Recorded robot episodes
..........

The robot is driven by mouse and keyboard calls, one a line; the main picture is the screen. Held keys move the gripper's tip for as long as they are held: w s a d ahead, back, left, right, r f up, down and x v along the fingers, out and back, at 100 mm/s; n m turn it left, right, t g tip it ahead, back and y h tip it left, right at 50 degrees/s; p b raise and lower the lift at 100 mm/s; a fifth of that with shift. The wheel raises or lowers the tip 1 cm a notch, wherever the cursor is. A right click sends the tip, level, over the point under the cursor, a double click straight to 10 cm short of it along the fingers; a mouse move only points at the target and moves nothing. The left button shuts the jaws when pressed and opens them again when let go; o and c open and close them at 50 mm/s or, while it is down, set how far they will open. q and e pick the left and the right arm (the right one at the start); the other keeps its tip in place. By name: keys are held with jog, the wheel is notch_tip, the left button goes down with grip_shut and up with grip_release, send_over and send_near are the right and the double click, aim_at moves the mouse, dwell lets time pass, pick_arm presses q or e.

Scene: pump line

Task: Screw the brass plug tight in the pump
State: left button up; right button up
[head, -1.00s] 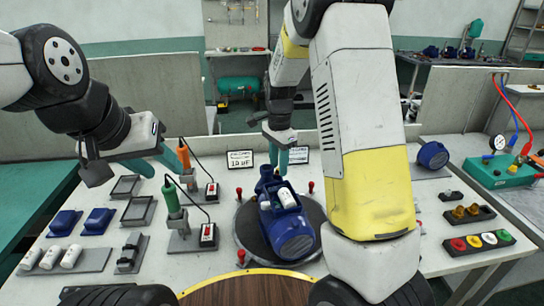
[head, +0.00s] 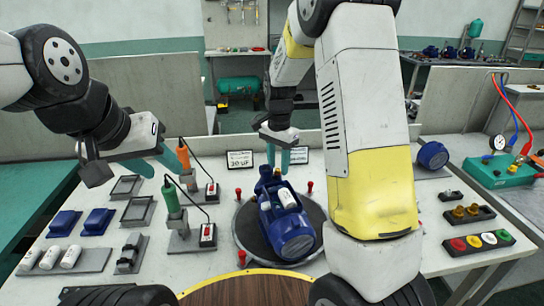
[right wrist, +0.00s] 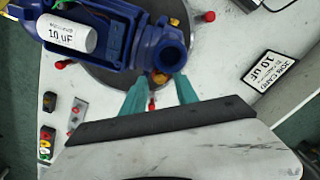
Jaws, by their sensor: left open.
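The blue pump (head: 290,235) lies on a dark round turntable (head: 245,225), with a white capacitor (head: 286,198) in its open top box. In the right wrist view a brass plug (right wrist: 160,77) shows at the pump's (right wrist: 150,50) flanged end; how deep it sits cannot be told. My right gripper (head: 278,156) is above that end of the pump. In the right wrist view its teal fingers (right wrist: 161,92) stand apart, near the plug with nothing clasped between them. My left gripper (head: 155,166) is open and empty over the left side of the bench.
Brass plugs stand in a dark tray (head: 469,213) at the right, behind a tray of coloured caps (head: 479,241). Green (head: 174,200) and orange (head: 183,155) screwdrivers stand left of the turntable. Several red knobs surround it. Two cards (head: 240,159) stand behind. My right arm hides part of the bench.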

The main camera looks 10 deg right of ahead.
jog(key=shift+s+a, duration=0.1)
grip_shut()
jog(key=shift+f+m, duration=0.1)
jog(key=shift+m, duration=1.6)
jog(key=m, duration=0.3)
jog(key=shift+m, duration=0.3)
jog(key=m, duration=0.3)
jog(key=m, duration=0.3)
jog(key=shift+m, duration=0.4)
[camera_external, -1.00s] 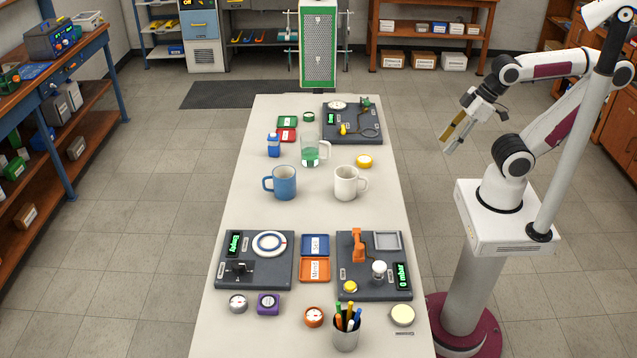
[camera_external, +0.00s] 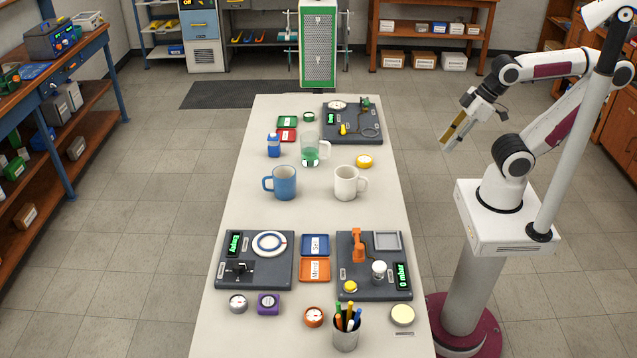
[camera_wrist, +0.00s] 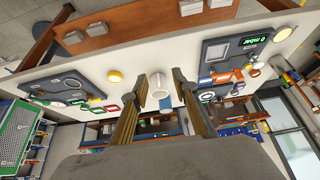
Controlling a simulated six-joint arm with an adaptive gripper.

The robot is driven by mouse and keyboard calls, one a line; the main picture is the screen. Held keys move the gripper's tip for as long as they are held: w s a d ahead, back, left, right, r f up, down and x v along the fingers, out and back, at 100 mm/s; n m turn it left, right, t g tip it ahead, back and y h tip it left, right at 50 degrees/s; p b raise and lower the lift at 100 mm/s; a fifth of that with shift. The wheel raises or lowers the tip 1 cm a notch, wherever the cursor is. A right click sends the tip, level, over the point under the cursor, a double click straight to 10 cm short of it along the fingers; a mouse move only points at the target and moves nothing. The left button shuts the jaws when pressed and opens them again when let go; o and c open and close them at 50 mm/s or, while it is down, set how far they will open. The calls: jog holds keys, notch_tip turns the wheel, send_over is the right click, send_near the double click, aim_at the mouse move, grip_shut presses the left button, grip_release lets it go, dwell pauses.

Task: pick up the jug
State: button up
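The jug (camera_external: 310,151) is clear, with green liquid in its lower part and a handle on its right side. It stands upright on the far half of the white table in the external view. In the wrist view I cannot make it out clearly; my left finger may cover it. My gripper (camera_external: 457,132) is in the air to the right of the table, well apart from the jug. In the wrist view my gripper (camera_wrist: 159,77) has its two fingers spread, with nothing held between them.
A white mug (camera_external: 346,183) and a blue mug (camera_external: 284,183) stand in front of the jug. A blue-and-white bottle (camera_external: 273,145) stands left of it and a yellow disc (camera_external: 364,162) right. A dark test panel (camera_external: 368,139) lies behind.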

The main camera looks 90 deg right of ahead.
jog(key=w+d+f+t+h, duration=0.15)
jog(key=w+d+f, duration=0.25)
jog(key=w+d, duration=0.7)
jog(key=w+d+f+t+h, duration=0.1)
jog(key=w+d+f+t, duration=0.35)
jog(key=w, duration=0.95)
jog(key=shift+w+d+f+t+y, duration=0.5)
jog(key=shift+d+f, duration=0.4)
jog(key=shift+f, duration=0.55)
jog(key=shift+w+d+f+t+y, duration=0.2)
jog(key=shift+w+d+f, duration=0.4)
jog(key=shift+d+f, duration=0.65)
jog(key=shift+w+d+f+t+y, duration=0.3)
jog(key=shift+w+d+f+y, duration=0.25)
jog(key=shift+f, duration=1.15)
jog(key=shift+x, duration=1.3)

..........

- EXERCISE REQUIREMENTS
Report only the count of lines that include the string "Task".

- EXERCISE RESULT
2